→ **INPUT MATERIAL**
——

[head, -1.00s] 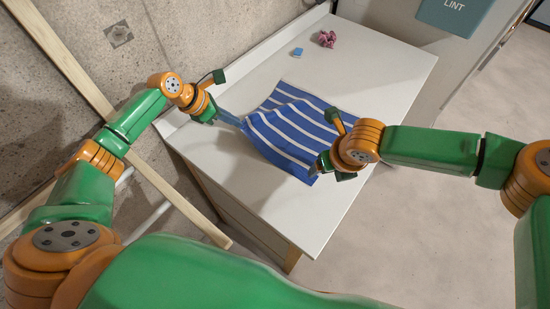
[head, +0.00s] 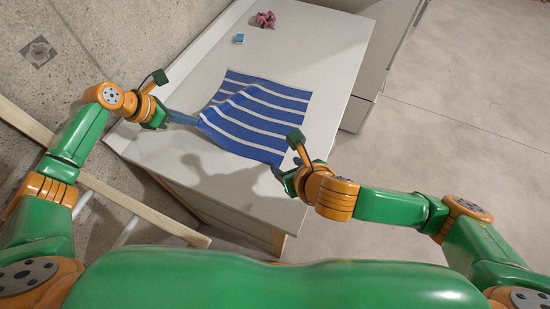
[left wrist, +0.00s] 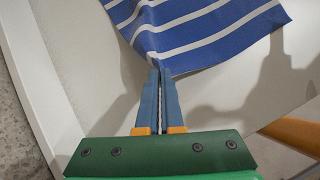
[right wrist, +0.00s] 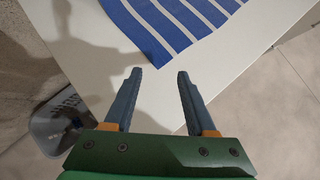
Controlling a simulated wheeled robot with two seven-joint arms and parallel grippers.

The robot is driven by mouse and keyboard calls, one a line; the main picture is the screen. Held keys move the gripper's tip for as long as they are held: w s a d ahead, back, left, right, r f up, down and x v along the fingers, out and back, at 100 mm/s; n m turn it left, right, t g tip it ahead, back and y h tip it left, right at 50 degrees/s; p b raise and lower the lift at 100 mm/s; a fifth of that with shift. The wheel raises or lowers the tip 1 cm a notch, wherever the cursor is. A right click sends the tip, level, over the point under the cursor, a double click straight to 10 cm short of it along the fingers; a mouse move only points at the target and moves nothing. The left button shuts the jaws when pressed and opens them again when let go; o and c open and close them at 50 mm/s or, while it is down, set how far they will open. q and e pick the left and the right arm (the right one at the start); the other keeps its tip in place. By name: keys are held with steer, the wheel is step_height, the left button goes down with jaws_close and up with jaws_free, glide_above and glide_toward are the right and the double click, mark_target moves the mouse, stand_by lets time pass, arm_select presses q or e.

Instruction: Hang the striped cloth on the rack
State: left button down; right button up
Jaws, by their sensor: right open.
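The blue-and-white striped cloth (head: 258,112) lies on the white tabletop, with its near-left part lifted into folds. My left gripper (head: 194,119) is shut on its left corner; the left wrist view shows the closed fingertips (left wrist: 159,72) at the edge of the cloth (left wrist: 205,30). My right gripper (head: 284,170) is open and empty by the near-right corner. In the right wrist view, that corner of the cloth (right wrist: 158,48) lies just ahead of the parted fingertips (right wrist: 159,73). A wooden frame with pale bars (head: 150,207), perhaps the rack, stands at lower left, partly hidden by my body.
A small blue block (head: 240,39) and a crumpled pink thing (head: 265,19) lie at the table's far end. The table (head: 335,60) has a raised edge along the concrete wall (head: 120,35). A grey cabinet (head: 385,45) stands beyond. Open floor (head: 460,110) lies to the right.

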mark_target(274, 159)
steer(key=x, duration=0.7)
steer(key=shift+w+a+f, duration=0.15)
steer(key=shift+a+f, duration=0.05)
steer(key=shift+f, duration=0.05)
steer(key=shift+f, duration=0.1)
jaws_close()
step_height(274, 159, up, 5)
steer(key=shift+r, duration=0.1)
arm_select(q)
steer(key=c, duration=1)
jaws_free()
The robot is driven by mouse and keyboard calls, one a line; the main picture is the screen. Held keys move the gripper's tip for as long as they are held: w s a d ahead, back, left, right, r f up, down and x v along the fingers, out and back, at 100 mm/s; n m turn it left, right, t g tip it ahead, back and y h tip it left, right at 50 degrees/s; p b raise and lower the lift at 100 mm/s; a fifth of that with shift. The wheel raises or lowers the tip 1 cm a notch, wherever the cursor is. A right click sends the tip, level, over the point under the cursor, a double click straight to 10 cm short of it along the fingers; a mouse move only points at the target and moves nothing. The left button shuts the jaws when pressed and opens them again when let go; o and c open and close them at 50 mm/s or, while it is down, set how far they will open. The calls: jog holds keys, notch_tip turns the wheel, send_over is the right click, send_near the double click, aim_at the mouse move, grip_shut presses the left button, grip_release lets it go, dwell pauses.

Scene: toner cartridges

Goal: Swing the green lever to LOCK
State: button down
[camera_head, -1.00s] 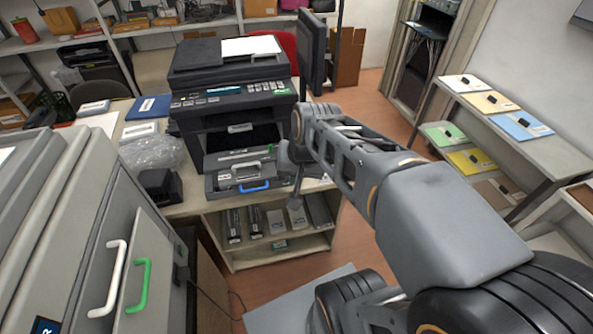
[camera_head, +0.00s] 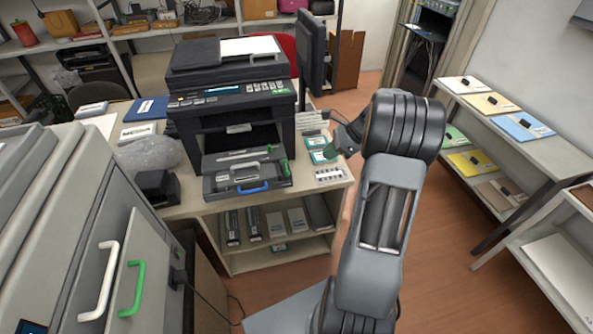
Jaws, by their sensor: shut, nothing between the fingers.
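The green lever (camera_head: 285,168) is a small upright piece at the right end of the dark grey cartridge unit (camera_head: 222,186) at the front of the black printer (camera_head: 228,95). The unit also has a blue handle (camera_head: 252,188) and a grey handle (camera_head: 247,170). A LOCK marking is too small to read. My gripper (camera_head: 329,153) is right of the printer, above the desk's right part and clear of the lever. It is small and partly turned away, with its fingers together and nothing seen in them.
A cabinet with a white handle (camera_head: 99,281) and a green handle (camera_head: 132,288) stands at the front left. Teal-and-white packs (camera_head: 316,142) and a small white strip (camera_head: 329,174) lie on the desk near my gripper. Shelves (camera_head: 512,135) stand at the right; floor is open between.

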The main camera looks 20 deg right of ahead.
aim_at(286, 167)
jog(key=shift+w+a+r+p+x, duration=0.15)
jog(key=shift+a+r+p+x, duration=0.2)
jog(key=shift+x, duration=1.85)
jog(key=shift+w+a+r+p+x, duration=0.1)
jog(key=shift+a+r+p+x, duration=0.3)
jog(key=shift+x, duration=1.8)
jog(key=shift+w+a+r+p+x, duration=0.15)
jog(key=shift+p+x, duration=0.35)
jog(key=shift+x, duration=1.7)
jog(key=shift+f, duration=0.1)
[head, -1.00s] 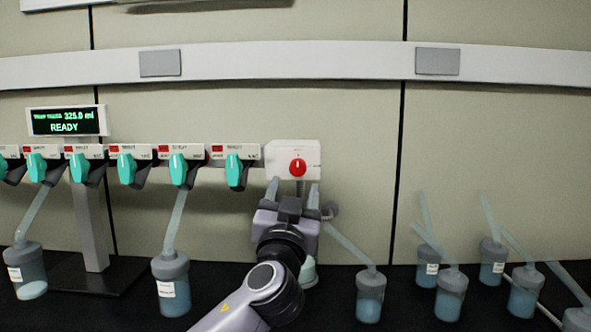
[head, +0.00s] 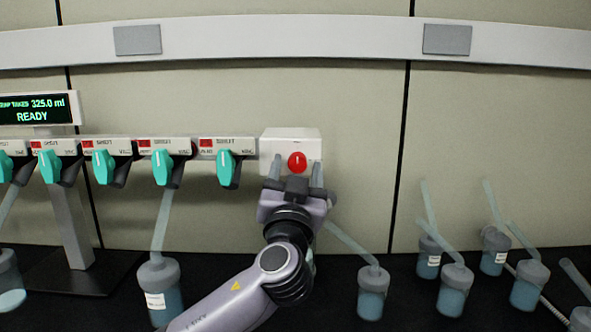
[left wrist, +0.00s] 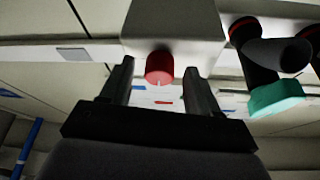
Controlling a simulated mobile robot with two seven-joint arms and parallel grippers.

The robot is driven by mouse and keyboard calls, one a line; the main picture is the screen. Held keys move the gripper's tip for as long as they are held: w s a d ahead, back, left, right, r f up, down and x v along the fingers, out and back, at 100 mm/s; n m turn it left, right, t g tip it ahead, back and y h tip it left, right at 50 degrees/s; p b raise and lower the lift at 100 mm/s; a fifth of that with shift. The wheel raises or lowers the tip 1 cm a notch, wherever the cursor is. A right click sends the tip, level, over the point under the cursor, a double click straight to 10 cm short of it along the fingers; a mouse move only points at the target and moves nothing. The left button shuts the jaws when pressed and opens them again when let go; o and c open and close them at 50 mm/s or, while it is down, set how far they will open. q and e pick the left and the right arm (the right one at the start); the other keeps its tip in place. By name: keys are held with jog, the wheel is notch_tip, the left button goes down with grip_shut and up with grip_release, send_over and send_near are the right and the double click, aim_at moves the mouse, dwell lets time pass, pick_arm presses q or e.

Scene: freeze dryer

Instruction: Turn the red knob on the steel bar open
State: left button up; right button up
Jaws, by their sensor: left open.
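The red knob (head: 297,162) sits on the front of a white box (head: 308,141) at the right end of the steel bar (head: 250,147). My left gripper (head: 296,172) is open, with one finger on each side of the knob as seen in the head view. In the left wrist view the red knob (left wrist: 159,68) shows between the tips of the open left gripper (left wrist: 159,75), with a gap on both sides. I cannot tell how deep the fingers reach around it. My right gripper is not in view.
Several teal-handled valves (head: 226,167) line the bar to the left. A display (head: 36,109) reads READY.

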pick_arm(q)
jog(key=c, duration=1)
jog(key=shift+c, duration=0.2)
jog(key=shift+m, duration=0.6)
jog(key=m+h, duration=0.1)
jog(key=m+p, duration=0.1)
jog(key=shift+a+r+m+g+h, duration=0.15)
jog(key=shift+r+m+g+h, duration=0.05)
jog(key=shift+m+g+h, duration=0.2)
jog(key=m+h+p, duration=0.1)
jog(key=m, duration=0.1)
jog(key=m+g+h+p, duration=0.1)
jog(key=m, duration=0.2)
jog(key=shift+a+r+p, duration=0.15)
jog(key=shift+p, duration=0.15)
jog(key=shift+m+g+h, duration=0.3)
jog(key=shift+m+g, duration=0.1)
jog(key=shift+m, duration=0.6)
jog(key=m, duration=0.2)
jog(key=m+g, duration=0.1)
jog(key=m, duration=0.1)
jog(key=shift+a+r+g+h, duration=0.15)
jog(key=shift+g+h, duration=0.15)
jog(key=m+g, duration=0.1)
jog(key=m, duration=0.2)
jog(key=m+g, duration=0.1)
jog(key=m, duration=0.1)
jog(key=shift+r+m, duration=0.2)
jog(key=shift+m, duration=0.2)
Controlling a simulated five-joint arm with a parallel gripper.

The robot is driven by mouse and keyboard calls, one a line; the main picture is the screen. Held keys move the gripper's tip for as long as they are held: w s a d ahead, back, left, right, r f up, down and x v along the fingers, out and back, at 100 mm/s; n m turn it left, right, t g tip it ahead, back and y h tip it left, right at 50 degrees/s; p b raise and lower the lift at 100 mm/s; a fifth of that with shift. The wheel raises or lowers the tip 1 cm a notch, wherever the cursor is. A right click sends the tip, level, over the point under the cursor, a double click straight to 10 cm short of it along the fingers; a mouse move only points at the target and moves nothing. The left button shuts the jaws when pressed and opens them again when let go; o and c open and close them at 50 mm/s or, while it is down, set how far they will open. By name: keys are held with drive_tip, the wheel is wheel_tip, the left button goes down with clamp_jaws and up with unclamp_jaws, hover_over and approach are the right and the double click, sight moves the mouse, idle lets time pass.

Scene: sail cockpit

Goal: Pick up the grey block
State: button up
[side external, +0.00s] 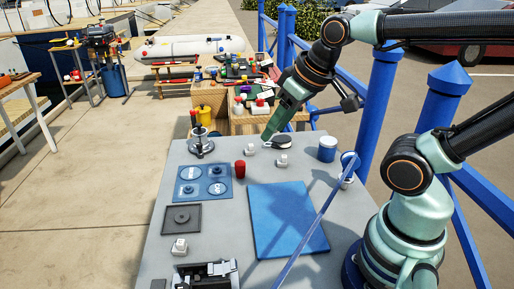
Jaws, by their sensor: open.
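My gripper (269,136) is over the far part of the grey table, its green finger pointing down and to the left. It looks empty; the gap between the jaws is hard to see from this side. A small grey rounded piece (283,142), dark on top, lies just right of the fingertip and may be the grey block. Whether the fingertip touches it cannot be told. Small pale grey-white pieces stand close by, one to the left (250,149) and one nearer (283,161). Another pale piece (180,246) stands at the near left.
The table (222,238) also holds a blue panel (288,218), a red cylinder (240,169), a blue-and-white can (327,149), a blue tray (203,183), a dark square plate (181,219) and a metal winch-like part (201,145). Blue railing runs along the right. Cluttered boxes stand behind.

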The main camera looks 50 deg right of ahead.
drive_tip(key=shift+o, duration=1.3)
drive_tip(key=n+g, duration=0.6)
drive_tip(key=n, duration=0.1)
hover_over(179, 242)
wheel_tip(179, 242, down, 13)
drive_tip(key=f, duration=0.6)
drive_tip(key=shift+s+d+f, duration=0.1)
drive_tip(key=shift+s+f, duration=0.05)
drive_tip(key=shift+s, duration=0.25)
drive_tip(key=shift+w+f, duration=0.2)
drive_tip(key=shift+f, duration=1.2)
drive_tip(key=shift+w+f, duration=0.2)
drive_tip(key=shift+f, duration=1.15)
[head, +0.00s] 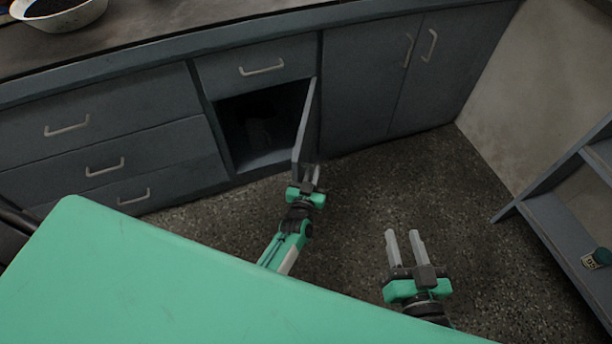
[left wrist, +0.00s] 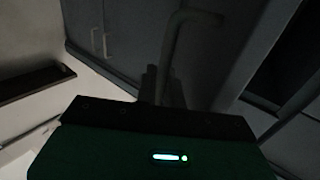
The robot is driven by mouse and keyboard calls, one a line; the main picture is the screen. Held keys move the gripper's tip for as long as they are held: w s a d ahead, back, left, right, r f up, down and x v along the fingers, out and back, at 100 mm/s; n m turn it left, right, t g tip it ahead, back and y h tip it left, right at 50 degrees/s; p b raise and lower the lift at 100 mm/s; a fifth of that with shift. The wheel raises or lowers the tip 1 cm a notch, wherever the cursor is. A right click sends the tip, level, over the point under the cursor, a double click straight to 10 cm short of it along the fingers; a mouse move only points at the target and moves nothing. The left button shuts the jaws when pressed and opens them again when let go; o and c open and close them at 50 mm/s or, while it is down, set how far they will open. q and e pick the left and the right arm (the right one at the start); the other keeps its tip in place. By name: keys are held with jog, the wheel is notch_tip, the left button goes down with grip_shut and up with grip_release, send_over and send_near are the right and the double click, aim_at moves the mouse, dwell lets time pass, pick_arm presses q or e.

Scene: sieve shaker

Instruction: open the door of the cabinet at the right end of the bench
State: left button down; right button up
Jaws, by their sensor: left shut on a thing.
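A grey cabinet door (head: 305,125) below a single drawer stands swung out from the bench front, seen nearly edge-on, with a dark open compartment (head: 262,125) to its left. My left gripper (head: 311,174) is at the door's lower outer end, shut on its bar handle (left wrist: 183,45), which shows close up in the left wrist view. The exact grip is dark and partly hidden. At the bench's right end, a double-door cabinet (head: 400,85) is closed, with two upright handles. My right gripper (head: 404,240) is open and empty above the floor.
Closed drawers (head: 105,160) fill the bench front at left. A bowl (head: 58,12) of dark material stands on the bench top. A grey shelf unit (head: 550,215) with a small jar (head: 596,259) stands at right. Speckled floor (head: 400,180) is clear before the closed doors.

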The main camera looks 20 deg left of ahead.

——

→ **EXERCISE PROMPT**
Begin at the first line of the material and copy each line exactly through the one containing "Controlling a simulated wheeled". Omit pictures.

→ **EXPECTED OUTPUT**
[head, -1.00s] 
[head, +0.00s] 
[left wrist, +0.00s] 
[right wrist, +0.00s] 
Controlling a simulated wheeled robot with two seven-joint arms and parallel grippers.

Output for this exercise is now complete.